After a saga more drawn out than the Fast and Furious movie franchise, Elon Musk is the owner of Twitter Inc (NYSE: TWTR).
Sixteen years on from the first-ever tweet, by former CEO Jack Dorsey, Twitter is in the hands of the enigmatic billionaire. So, now that it is all said and done, how did Twitter investors fare?
Twitter vs the stock market
Twitter IPO’d nearly 9 years ago to the day. In retrospect, this was a great time to do so – it was launched amid one of the longest bull runs in history, an environment awash with limitless money, basement-level interest rates and a booming tech sector.
By Christmas, it was already up 62% from its IPO. But honestly, it kind of peaked there.
I plotted the share price over the entire time it was public – that is the nine years between November 2013 and today – against the S&P 500. While the latter has netted investors 115% over this period, Twitter has returned a paltry 19% – and that’s only after Musk purchased it for a premium, with it trading up 40% in the last two months.
Not only has it underperformed SPX, but it has seen competitors brush past it, too. Even the embattled Meta – known as Facebook in a past life – has dominated Twitter (even after its earnings disasterclass last week).
Why has Twitter been so bad?
Twitter has had trouble with its long-term vision for a while. It only recently rolled out the Twitter Blue feature, a subscription service which offers features such as an edit button. Even then, the service is only available in a select few countries – something Musk has already indicated he will change.

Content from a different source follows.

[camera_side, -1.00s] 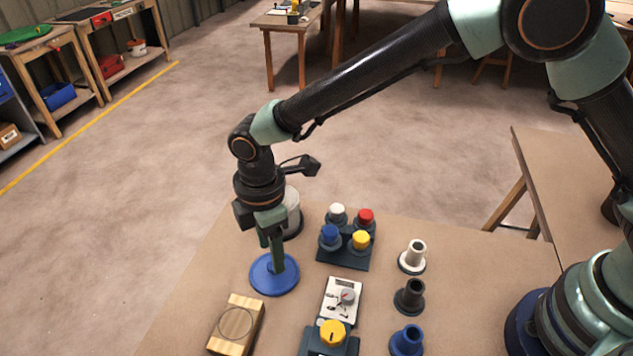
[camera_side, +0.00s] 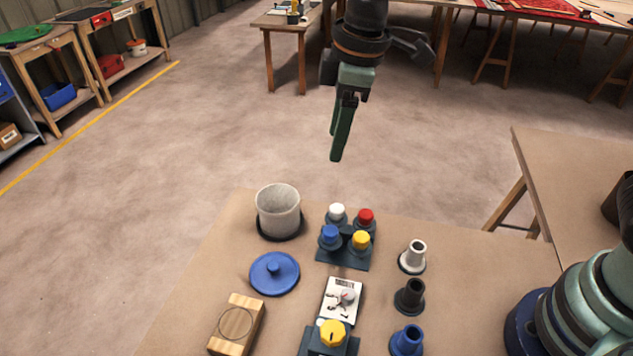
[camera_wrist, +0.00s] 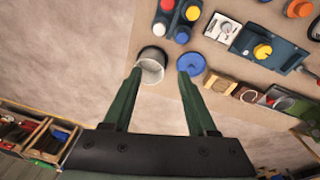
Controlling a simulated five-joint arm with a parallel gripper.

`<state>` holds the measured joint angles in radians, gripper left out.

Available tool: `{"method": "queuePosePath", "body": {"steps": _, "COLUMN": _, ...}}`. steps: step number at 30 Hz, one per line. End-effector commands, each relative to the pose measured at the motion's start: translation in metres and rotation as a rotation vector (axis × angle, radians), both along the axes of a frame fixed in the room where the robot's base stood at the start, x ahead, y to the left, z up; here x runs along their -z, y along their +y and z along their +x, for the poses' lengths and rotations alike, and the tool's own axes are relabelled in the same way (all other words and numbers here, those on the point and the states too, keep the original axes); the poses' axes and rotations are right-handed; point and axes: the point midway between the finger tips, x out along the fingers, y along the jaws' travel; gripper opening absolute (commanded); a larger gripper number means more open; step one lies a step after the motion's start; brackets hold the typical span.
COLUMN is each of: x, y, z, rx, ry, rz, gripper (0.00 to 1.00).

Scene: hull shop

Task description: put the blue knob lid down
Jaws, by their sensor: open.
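The blue knob lid (camera_side: 275,275) lies flat on the brown table, knob up, with nothing holding it. It also shows in the wrist view (camera_wrist: 191,64), just beyond one fingertip. A white-grey open pot (camera_side: 278,209) stands behind the lid on a dark round base; in the wrist view the pot (camera_wrist: 151,68) is by the other fingertip. My gripper (camera_side: 338,150) is raised high above the table's back edge, pointing down, apart from the lid. In the wrist view my gripper (camera_wrist: 160,78) has its two fingers spread, with nothing between them.
A button block (camera_side: 345,252) with white, red, blue and yellow caps sits right of the lid. A wooden block (camera_side: 237,325) is in front. A gauge card (camera_side: 342,300), a yellow-knob box (camera_side: 332,338) and white, black and blue flanged posts (camera_side: 410,295) stand to the right.

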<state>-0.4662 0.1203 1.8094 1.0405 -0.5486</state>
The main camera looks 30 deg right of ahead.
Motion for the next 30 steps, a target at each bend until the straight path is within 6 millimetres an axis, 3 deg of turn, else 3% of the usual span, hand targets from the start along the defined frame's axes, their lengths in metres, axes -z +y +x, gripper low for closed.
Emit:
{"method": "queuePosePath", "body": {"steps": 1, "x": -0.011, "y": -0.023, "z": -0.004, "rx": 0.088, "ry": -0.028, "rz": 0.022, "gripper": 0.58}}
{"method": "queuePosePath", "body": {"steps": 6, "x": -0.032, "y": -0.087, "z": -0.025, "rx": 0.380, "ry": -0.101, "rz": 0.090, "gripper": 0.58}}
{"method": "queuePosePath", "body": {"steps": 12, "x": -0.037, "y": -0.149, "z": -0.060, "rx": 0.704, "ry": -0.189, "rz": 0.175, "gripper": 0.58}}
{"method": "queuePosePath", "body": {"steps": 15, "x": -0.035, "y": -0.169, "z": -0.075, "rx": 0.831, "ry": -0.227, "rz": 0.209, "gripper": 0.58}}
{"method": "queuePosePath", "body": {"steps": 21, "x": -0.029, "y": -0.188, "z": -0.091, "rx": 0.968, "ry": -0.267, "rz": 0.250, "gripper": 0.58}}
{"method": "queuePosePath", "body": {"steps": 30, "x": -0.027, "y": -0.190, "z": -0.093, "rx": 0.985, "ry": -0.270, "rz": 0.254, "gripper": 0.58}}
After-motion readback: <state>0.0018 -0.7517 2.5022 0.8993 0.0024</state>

Several executives have also been jettisoned, as the Tesla chief looks to drastically shake things up. Another monetisation angle Musk wants to pursue is the verification process, with rumours circulating that he will charge up to $20 per month for the coveted blue tick.
This makes sense, to me at least. Twitter lagged behind rivals for too long, not really knowing what its identity was and what its long-term goal was. Not only will these charges help with monetisation, but they will also help with bots.
Who rules the world? Bots
Bot accounts have been the biggest source of controversy throughout this Twitter deal and the reason that it took so long to go through. Twitter has insisted throughout that bots make up less than 6% of its daily active users, something which Musk’s team contested.
There is no doubt it is a massive problem. I’ll tweet out this article once it is live, and without doubt, there will instantly be a couple of bot replies below it advocating for a purchase of GoingToTheMoonDogeCoin, or telling me about a professional trader who can “help a lot, turning $100 to $10,000 in one week”.
But Twitter’s bots and monetisation problems are not the only things that Musk aims to shake up. The other is free speech and censorship.
Trump responded on his own social media platform, Truth Social, that he is “very happy that Twitter is now in sane hands”. Indeed, the controversy around Twitter’s handling of the polarising former President’s rhetoric didn’t help matters at all, and is one of the reasons that Musk listed as a motive for taking over the company.
This is where we get into dicey territory – is it healthy for a company with this much influence to be privately listed? Who knows, but there are few characters who draw as many passionate opinions – positive and negative – as Mr Musk. I guess we just have to hope that those who see the good in him are right.
Investors
But for investors, Musk’s deal brings to a close a chapter of their investing careers that they likely are happy to end. Not only is the takeover ratified in a time of tech stocks getting crushed, but Twitter was never a good investment in the first place – as the above charts showed.
Musk has cut their losses, or maybe even thrown them an olive branch, depending on how bearish you were on Twitter’s prospects.
And one more thing – it is yet another reminder of how difficult it is to beat the market, something I lament all the time.